Autre fait notable, l'accord prend en compte les enjeux de l'environnement et du travail. C'est ainsi que son titre IV, qui porte sur la « coopération dans le domaine du développement économique et durable », comprend deux chapitres dédiés à l'environnement et au changement climatique, et un chapitre sur la politique sociale. Ces sujets étant au coeur des préoccupations de nos concitoyens, il est essentiel qu'ils aient été bien intégrés dans l'accord, d'autant qu'une grande partie de l'économie du Kazakhstan est fondée sur les hydrocarbures ; nous nous en félicitons aussi.

Reste un sujet, le sujet principal et le plus problématique, qui est revenu dans les débats récents, tant à la commission des affaires étrangères qu'au Parlement européen : il s'agit évidemment des droits de l'homme, que tous les intervenants ont abordés. Je ne reviendrai pas sur les questions de la concentration du pouvoir, du système judiciaire ou encore de la corruption. Je n'évoquerai pas non plus les évolutions positives, qui ont été soulignées par les précédents orateurs. Je dirai seulement notre conviction que le renforcement des relations internationales et des échanges économiques entre l'Union européenne et le Kazakhstan doit permettre une évolution favorable de la gouvernance, afin de viser, à moyen terme, les standards des démocraties occidentales.

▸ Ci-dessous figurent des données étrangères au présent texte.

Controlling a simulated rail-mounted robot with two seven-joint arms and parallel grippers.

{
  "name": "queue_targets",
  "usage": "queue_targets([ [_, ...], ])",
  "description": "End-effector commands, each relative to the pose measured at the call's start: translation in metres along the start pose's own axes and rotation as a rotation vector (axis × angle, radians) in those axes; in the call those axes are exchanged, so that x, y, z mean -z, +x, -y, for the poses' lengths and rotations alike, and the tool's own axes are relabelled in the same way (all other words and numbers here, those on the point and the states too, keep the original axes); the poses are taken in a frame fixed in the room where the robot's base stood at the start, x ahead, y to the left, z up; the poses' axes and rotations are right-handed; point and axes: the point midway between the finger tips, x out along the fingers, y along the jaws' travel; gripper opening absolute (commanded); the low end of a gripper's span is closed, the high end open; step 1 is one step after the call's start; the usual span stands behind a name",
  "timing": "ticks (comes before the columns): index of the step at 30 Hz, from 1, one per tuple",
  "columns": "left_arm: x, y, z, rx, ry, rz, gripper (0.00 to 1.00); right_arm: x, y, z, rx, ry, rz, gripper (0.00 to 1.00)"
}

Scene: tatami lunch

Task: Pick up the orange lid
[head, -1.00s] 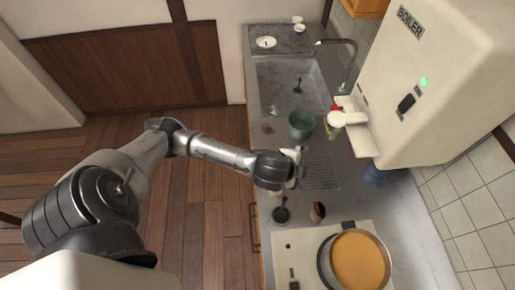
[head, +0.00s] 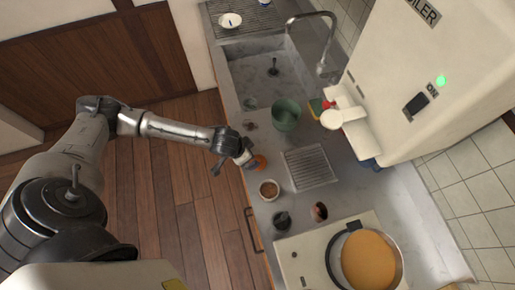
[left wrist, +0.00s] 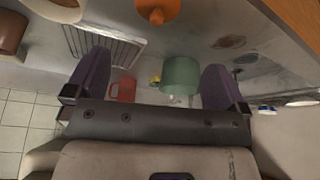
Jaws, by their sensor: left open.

Parce qu'il considère que cet accord va dans le bon sens, le groupe du Mouvement démocrate et apparentés votera en faveur de ce projet de loi, à l'exemple des parlementaires européens, qui viennent de ratifier l'accord à une large majorité. Nous demandons seulement que son application fasse l'objet d'un suivi rapproché, afin d'en évaluer l'impact sur les plans non seulement économique et commercial mais aussi politique, environnemental et social. Ce suivi permettra de réviser sur de bonnes bases la stratégie de l'Union européenne pour l'Asie centrale, comme cela est prévu en 2019. Alors que le centre de gravité des affaires mondiales se déplace vers l'Asie, l'Union européenne doit en effet renforcer sa présence active dans cette partie du monde. Nous serons là pour l'y encourager.